UPDATED 09:00 EDT / DECEMBER 05 2017

INFRA

CoreOS adds open-source infrastructure services to its Tectonic Kubernetes platform

Software container company CoreOS Inc. is updating its popular Tectonic platform, adding a number of open-source services that serve as alternatives to proprietary infrastructure components from public cloud companies.

CoreOS’s Tectonic platform is essentially an enterprise-grade version of the Kubernetes container orchestration tool, which is used to manage clusters of software containers, which in turn allow applications to run on any computer platform. The company also offers the Container Linux operating system, and the Quay container registry service, which together serve as an alternative to the better-known container infrastructure offered by Docker Inc.

With Tectonic 1.8, CoreOS is introducing the Open Cloud Services Catalog so that enterprises can deploy key infrastructure components on the infrastructure of their choice, ostensibly to help those companies avoid vendor lock-in.

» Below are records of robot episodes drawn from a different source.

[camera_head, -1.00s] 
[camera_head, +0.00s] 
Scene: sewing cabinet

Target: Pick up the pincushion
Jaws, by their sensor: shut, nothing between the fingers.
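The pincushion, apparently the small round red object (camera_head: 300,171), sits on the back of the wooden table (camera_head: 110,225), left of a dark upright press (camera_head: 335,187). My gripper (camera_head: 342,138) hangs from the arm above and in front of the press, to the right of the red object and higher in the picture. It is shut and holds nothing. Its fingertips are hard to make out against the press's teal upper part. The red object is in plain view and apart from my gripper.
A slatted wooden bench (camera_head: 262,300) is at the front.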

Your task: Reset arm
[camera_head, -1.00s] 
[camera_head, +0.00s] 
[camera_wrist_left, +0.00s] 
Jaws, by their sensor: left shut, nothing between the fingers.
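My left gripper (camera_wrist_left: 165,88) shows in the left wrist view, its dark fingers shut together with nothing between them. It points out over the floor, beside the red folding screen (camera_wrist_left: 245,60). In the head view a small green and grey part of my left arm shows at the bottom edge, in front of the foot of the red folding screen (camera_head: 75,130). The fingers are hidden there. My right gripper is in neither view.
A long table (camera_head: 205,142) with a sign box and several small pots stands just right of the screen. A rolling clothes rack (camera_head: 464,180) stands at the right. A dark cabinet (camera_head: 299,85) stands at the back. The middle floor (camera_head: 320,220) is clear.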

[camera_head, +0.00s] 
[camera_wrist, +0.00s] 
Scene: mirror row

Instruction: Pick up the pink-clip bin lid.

The company said its Open Cloud Services Catalog initially includes three services, namely the “etcd” distributed key-value store that serves as the “brain” of Kubernetes; Prometheus, which is an open-source container monitoring system that keeps an eye on the health of containerized applications; and Vault, which is a “secrets” management service that’s used for policy management and user access control.

The company said each of these services inherit the basic principles of their proprietary public cloud counterparts by automating basic tasks such as updates, disaster recovery, scaling and maintenance. The main benefit, according to CoreOS, is that these services can run on any kind of infrastructure platform, including on-premises and cloud-based environments, thereby delivering “true portability” across hybrid infrastructures.

Tectonic 1.8 also comes with improvements to container runtime stability and flexibility, CoreOS said. It manages the installed version of the Docker Engine and automatically updates the platform to the latest release when it’s available.

“Companies are relying on CoreOS to provide the enterprise-ready Kubernetes infrastructure they trust to run their applications in the cloud or hybrid environment of their choice,” Rob Szumski, product manager at Tectonic, said in a statement. “This Tectonic release is significant because it gives infrastructure leaders and managers the ability to expose these unique and powerful enterprise services to their teams, with the benefits of automated operations without worry of being tied to any one cloud provider.”

CoreOS said Tectonic 1.8 will ship later this month. Existing users will be able to update to the new version via a single click from the Tectonic Console and with no downtime, the company added.

Image: CoreOS

A message from John Furrier, co-founder of SiliconANGLE:

Your vote of support is important to us and it helps us keep the content FREE.

One click below supports our mission to provide free, deep, and relevant content.  

Join our community on YouTube

Join the community that includes more than 15,000 #CubeAlumni experts, including Amazon.com CEO Andy Jassy, Dell Technologies founder and CEO Michael Dell, Intel CEO Pat Gelsinger, and many more luminaries and experts.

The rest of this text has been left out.